Cookies shouldn't be tied to domains at all, it's a kludge. They should be tied to cryptographic keypairs (client + server). If the web server needs a cookie, it should request one (in its reply to the client's first request for a given url; the client can submit again to "reply" to this "request"). The client can decide whether it wants to hand over cookie data, and can withhold it from servers that use different or invalid keys. The client can also sign the response. This solves many different security concerns, privacy concerns, and also eliminates the dependency on specific domain names.
I just came up with that in 2 minutes, so it might not be perfect, but you can see how with a little bit of work there's much better solutions than "I check for not-evil domain in list!"
> They should be tied to cryptographic keypairs (client + server).
So now, if a website leaks its private key, attackers can exfiltrate cookies from all of its users just by making them open an attacker-controlled link, for as long as the cookie lives (and users don't visit the website to get the rotated key).
> If the web server needs a cookie, it should request one
This adds a round-trip, which slows down the website on slow connections.
> the client can submit again to "reply" to this "request"
This requires significantly overhauling HTTP and load-balancers. The public-suffix list exists because it's an easy workaround that didn't take a decade to specify and implement.
> So now, if a website leaks its private key, attackers can exfiltrate cookies from all of its users just by making them open an attacker-controlled link
This attack already exists in several forms (leaking a TLS private key, DNS hijack, CA validation attack, etc). You could tack a DNS name onto the crypto-cookies if you wanted to, but DNS is trivial to attack.
> This adds a round-trip, which slows down the website on slow connections.

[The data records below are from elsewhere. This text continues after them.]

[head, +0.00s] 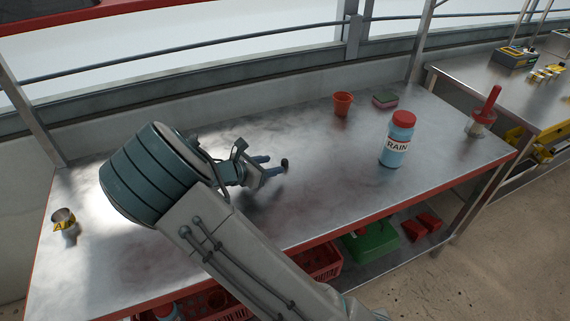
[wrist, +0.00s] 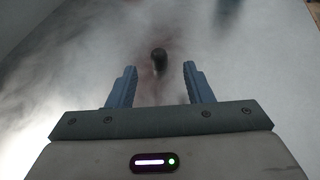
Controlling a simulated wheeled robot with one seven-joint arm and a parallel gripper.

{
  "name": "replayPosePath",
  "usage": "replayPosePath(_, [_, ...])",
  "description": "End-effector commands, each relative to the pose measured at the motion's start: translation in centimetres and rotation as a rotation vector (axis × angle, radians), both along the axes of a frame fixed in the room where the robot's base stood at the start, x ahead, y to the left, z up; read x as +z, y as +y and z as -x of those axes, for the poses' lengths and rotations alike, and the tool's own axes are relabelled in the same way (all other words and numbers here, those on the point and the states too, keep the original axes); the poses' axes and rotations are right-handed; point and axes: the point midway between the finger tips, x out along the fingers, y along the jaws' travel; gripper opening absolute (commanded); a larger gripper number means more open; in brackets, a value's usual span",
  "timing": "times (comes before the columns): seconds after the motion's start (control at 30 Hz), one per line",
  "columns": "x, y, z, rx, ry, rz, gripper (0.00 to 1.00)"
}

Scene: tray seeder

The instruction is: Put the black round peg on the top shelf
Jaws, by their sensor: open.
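The black round peg (head: 284,162) stands on the metal bench top, just beyond my gripper's fingertips in the head view. In the wrist view the peg (wrist: 159,58) shows as a small dark round shape ahead of and roughly between the two fingers. My gripper (head: 273,164) is open and low over the bench, its blue fingers (wrist: 160,67) spread with nothing between them. The peg appears free of both fingers. I cannot make out which surface is the top shelf.
A red-capped RAIN bottle (head: 396,140), an orange pot (head: 342,104) and a sponge (head: 385,99) stand to the right. A yellow-marked tin (head: 63,218) is at far left. Red crates (head: 318,262) and a green box (head: 371,243) sit below. The bench around the peg is clear.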

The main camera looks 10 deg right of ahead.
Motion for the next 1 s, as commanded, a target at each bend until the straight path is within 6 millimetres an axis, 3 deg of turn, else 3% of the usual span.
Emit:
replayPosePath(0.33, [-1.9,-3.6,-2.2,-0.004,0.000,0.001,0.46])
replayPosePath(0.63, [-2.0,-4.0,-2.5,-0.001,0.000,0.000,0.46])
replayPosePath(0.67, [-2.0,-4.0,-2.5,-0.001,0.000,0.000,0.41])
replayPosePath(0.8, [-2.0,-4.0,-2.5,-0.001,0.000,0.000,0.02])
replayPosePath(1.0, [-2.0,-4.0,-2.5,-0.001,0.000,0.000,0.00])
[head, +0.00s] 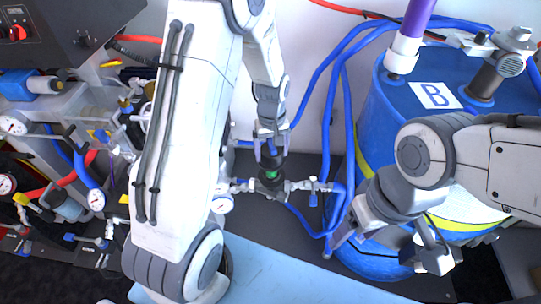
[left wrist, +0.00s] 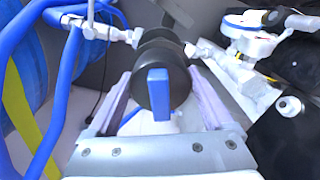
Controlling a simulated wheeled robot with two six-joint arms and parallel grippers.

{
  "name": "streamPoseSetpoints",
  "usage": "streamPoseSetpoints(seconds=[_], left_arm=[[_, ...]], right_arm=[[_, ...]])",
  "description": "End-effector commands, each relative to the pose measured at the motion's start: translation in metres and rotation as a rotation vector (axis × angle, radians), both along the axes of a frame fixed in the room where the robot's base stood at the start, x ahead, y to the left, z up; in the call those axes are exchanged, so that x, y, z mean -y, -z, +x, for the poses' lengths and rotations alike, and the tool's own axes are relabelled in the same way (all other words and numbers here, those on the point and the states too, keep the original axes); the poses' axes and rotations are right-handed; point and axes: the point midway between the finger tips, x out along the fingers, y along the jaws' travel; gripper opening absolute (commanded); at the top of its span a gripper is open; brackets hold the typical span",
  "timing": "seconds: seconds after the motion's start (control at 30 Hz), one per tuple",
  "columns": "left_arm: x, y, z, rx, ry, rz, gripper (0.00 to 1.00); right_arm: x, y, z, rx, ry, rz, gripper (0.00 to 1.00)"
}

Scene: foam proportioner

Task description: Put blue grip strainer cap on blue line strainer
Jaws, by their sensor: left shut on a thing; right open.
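The strainer cap is a black disc (left wrist: 168,68) with a raised blue grip (left wrist: 160,95), seen in the left wrist view. My left gripper (head: 271,152) is shut on the cap, with one finger on each side of it. The line strainer (head: 270,178) is a dark body with a green band, directly below my left gripper in the head view. The cap is lined up with the strainer; I cannot tell whether it is seated. My right gripper (head: 390,250) is open and empty, to the right of the strainer.
A blue drum (head: 385,105) marked B stands at the right, with blue hoses (head: 345,90) looping beside it. Metal pipe fittings (head: 308,186) run out from the strainer. Gauges and valves (head: 95,198) crowd the left. A light blue surface (head: 290,280) lies in front.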

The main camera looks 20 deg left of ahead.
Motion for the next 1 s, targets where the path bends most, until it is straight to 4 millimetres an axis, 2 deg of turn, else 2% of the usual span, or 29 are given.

Requests are already slowed down by the gigantic amount of cookies constantly being pushed by default. The server can send a reply-header once which will tell the client which URLs need cookies perpetually, and the client can store that and choose whether it sends the cookies repeatedly or just when requested. This gives the client much more control over when it leaks users' data.
> This requires significantly overhauling HTTP and load-balancers
No change is needed. Web applications already do all of this all the time. (example: the Location: header is frequently sent by web apps in response to specific requests, to say nothing of REST and its many different request and return methods/statuses/headers).

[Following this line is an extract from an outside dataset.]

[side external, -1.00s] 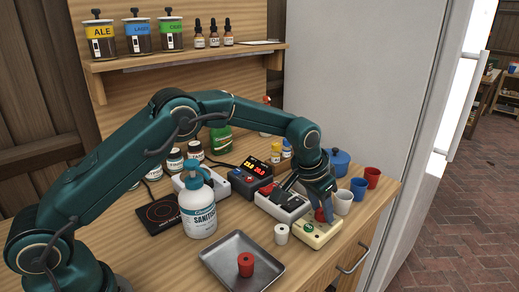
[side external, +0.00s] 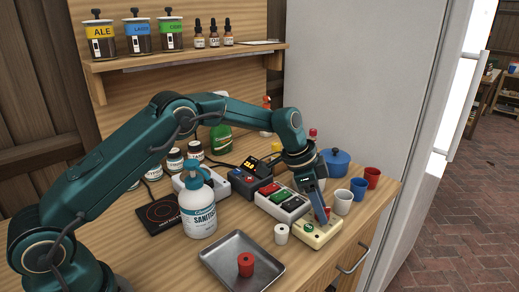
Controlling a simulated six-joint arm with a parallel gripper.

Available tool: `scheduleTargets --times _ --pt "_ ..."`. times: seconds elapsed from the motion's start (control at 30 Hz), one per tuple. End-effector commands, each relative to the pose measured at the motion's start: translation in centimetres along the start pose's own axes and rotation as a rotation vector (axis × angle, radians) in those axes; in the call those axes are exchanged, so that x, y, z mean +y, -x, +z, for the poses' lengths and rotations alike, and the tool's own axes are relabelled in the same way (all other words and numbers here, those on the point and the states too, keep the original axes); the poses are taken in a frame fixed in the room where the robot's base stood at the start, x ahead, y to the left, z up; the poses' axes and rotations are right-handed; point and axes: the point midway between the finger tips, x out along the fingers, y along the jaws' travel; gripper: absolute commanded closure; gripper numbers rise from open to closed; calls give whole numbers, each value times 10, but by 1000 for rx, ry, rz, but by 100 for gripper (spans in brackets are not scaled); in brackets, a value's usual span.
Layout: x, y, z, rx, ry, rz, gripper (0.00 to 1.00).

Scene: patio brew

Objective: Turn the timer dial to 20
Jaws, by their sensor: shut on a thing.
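The timer (side external: 320,238) is a small cream box near the right front of the bench, with a green round spot on its top. My gripper (side external: 323,216) points down at the timer from above, with its jaws closed on the dial at the far part of its top face. The fingers hide most of the dial, so its pointer and the number it stands at cannot be read.
A grey box with coloured switches (side external: 283,204) stands just left of the timer. White (side external: 343,202), blue and red cups stand close on the right. A white cylinder (side external: 282,234), a metal tray (side external: 241,245) with a red piece, and a sanitiser bottle (side external: 198,212) are in front.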

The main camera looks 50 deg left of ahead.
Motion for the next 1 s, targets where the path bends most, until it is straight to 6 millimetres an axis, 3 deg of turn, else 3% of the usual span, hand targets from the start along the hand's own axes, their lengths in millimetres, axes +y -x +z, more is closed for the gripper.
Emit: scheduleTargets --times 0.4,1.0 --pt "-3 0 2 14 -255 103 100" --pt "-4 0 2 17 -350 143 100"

> The public-suffix list exists because it's an easy workaround
So the engine of modern commerce is just a collection of easy hacks. Fantastic.
> This attack already exists in several forms (leaking a TLS private key, DNS hijack, CA validation attack, etc).
An attacker who gets the TLS private key of a website can't use it easily, because they still need to fool users' browser into connecting to a server they control as the victim domain, which brings us to:
> You could tack a DNS name onto the crypto-cookies if you wanted to, but DNS is trivial to attack.
It's not. I can think of two ways to attack the DNS. Either 1. control or MITM of the victim's authoritative DNS server or 2. poison users' DNS cache.
Control/MITM of the authoritative server is not an option for everyone (only ISPs/backbone operators), and according to Cloudflare: "DNS poisoning attacks are not easy" (https://www.cloudflare.com/learning/dns/dns-cache-poisoning/)
> Requests are already slowed down by the gigantic amount of cookies constantly being pushed by default
Yes, although adding more data and adding a round-trip have different impacts (high-bandwidth high-latency connections exist). Lots of cookies and more round-trips is always worse than lots of cookies and a fewer round-trips.
> The server can send a reply-header once which will tell the client which URLs need cookies perpetually, and the client can store that and choose whether it sends the cookies repeatedly or just when requested.
Everyone hate configuring cache, so in most cases site operators will leave it to a default "send everything", and we're back to square one.
> No change is needed.
I was thinking that servers need to remember state between the initial client request and when the client sends an other request with the cookies. But on second thought that's indeed not necessary.
> So the engine of modern commerce is just a collection of easy hacks. Fantastic.
I'm afraid so
There's at least a dozen different attacks on DNS, but the main ones regarding record validation include multiple types of spoofing and MITM (at both the DNS and IP level), cache poisoning, account takeover (of either the nameserver or registrar), DoS attack, etc.
Cache poisoning is the easiest method, and contrary to whatever Cloudflare says, it's trivial. The DNS transaction number is 16-bits. All you have to do is flood the shit out of the resolver with spoofed packets and eventually one of the transaction numbers will hit, and your attack is successful. It's low-bandwidth, takes at most a couple hours, and nobody notices. This is one of the many reasons you can't just trust whatever DNS says.
The choice of what HTTP messages to cache is not always a choice, as is the case with HSTS. But it could be made one if testing of this proposal (which again, I came up with in 2 minutes) showed better results one way or another.
But all this is moot anyway cuz nobody gives a crap.